The Commission’s factual findings are reviewed for “substantial evidence.” This substantial evidence standard forbids judicial fact-finding or substituting judicial judgments for the agency’s judgment. Review is limited to whether reasonable minds could reach the conclusion that the agency reached: “Substantial evidence is not a mere scintilla of evidence, but evidence which, considering the record as a whole, would allow reasonable minds to reach the conclusion the agency reached.” Holmes v. Nat’l Serv. Ind., Inc., 395 S.C. 305, 308-309, 717 S.E.2d 751, 752 (2011).

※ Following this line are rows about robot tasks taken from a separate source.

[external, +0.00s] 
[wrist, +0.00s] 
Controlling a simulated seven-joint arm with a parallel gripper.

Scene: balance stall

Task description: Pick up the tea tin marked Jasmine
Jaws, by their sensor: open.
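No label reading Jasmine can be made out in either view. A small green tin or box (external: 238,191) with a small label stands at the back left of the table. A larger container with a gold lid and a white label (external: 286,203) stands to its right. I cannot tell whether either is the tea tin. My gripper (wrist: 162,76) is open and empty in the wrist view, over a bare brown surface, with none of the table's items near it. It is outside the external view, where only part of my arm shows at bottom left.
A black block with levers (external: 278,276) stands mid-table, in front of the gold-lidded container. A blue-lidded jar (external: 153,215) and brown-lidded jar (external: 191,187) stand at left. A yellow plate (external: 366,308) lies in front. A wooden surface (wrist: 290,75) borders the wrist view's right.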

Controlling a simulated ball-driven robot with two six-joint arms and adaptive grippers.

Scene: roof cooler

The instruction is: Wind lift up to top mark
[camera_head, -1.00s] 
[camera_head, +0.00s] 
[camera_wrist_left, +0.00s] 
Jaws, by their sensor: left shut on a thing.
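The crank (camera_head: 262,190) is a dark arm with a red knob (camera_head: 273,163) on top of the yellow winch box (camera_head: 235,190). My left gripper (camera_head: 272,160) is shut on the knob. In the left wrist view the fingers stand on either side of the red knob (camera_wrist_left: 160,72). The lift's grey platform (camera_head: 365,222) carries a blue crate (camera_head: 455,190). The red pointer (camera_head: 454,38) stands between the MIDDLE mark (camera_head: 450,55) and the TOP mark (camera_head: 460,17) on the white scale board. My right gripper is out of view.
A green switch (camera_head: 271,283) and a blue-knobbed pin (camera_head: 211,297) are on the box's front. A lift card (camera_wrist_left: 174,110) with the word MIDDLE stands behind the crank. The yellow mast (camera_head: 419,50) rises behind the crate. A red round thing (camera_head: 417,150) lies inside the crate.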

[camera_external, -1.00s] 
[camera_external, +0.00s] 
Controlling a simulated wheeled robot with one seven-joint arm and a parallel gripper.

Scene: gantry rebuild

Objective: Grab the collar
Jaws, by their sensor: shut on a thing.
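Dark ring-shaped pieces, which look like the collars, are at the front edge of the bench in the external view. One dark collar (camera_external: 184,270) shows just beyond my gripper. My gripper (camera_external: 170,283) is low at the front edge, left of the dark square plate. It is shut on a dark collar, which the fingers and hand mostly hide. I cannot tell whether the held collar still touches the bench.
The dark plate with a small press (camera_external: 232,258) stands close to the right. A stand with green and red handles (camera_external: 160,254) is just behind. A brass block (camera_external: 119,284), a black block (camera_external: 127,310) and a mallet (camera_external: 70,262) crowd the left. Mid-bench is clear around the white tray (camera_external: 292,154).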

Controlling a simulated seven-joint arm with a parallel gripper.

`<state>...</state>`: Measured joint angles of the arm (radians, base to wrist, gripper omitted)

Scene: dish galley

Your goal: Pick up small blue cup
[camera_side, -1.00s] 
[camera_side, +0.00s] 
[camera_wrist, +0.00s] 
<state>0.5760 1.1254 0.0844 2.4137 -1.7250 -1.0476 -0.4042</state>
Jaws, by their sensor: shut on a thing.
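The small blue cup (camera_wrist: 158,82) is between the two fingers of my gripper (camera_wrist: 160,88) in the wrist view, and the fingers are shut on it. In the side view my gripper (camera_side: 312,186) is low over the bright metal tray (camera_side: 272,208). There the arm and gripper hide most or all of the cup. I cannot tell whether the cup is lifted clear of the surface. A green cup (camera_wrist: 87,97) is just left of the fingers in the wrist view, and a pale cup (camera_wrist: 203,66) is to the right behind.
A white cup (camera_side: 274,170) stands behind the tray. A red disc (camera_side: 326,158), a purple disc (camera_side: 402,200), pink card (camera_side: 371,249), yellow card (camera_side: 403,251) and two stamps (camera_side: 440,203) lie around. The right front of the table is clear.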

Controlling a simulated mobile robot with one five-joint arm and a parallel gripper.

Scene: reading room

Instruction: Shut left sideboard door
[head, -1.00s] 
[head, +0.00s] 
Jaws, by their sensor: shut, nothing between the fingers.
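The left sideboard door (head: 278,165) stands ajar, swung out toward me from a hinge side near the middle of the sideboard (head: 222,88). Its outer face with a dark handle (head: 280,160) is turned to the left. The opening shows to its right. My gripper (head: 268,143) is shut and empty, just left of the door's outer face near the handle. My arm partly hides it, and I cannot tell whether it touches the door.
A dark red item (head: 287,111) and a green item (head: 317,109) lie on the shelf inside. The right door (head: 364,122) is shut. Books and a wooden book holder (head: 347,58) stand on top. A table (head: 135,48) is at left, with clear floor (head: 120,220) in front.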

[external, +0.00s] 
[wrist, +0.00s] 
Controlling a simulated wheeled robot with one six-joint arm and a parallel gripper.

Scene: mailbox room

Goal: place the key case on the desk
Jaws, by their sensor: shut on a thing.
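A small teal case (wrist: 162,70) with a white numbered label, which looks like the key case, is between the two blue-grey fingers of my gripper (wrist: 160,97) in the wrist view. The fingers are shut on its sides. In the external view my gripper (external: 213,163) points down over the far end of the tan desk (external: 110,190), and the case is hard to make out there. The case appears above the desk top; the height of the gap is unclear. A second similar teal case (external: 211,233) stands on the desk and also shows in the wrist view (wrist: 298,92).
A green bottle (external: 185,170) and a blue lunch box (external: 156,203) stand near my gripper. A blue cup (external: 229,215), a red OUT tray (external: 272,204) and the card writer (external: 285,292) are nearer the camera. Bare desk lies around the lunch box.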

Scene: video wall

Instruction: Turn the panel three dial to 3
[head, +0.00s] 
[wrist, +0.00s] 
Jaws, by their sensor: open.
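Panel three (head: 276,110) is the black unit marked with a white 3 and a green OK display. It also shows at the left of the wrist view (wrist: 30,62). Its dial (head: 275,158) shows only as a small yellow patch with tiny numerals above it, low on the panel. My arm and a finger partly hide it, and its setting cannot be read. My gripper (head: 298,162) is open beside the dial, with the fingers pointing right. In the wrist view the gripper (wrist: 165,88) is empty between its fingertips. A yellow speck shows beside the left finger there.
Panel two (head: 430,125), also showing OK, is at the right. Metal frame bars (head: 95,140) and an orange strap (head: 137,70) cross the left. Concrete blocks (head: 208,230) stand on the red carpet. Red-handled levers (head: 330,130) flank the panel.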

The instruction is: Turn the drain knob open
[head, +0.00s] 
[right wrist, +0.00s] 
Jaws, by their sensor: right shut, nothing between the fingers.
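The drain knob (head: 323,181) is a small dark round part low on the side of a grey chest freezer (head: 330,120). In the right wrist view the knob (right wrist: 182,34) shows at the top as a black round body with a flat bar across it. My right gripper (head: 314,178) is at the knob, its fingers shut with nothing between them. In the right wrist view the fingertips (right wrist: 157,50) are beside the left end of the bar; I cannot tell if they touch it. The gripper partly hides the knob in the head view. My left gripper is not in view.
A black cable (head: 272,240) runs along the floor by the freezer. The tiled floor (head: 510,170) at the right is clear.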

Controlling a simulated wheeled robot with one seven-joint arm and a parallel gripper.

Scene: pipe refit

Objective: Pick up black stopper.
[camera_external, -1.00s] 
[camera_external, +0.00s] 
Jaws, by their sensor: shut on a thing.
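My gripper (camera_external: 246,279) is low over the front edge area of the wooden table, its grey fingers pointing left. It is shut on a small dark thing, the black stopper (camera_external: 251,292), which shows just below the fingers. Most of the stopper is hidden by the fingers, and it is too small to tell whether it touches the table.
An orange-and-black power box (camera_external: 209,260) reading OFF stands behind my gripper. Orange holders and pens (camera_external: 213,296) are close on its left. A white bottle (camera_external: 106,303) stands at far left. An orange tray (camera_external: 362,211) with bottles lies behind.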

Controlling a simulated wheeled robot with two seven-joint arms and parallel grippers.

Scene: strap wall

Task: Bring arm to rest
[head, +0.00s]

The same standard applies when reviewing an Administrative Law Judge’s factual findings. Hill v. South Carolina Dep’t of Health and Envtl. Control, 389 S.C. 1, 698 S.E.2d 612 (2010).

As I explained in an earlier post, a Workers Compensation appeal that I argued earlier this year turned on whether the issue raised involved a question of law or an issue of fact. I argued from the record that de novo review applied because the Commission misconstrued and misapplied a statute. The Court of Appeals considered the issue as an issue of fact and deferred to the Commission as the fact-finder.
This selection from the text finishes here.